GIVEN INSTRUCTION:
Note each line where "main" appears, and copy it.
- - -
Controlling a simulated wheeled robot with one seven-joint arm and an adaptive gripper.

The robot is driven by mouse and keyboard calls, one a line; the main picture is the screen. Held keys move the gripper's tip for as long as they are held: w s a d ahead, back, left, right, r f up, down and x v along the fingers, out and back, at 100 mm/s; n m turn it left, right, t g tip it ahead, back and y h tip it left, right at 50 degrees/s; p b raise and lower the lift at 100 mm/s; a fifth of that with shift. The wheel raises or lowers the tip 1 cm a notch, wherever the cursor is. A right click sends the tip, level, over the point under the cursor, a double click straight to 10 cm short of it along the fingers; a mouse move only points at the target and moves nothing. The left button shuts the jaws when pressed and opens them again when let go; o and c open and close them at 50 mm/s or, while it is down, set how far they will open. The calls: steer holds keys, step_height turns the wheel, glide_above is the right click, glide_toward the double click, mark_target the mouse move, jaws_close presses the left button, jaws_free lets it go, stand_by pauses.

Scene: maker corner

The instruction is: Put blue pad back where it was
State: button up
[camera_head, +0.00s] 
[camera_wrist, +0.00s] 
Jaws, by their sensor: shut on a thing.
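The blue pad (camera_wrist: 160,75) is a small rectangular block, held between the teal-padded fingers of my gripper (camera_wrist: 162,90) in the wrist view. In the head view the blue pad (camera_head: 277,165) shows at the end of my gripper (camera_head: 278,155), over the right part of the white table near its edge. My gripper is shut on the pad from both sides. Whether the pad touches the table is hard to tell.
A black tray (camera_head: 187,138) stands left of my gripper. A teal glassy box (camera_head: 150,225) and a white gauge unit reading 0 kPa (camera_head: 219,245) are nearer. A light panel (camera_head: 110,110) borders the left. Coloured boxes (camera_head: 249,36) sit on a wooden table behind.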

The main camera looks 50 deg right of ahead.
- - -
EXERCISE ANSWER:
The robot is driven by mouse and keyboard calls, one a line; the main picture is the screen. Held keys move the gripper's tip for as long as they are held: w s a d ahead, back, left, right, r f up, down and x v along the fingers, out and back, at 100 mm/s; n m turn it left, right, t g tip it ahead, back and y h tip it left, right at 50 degrees/s; p b raise and lower the lift at 100 mm/s; a fifth of that with shift. The wheel raises or lowers the tip 1 cm a notch, wherever the cursor is. A right click sends the tip, level, over the point under the cursor, a double click straight to 10 cm short of it along the fingers; a mouse move only points at the target and moves nothing. The left button shuts the jaws when pressed and opens them again when let go; o and c open and close them at 50 mm/s or, while it is down, set how far they will open. The calls: steer holds keys, step_height turns the wheel, glide_above is the right click, glide_toward the double click, mark_target the mouse move, jaws_close presses the left button, jaws_free lets it go, stand_by pauses.
The main camera looks 50 deg right of ahead.

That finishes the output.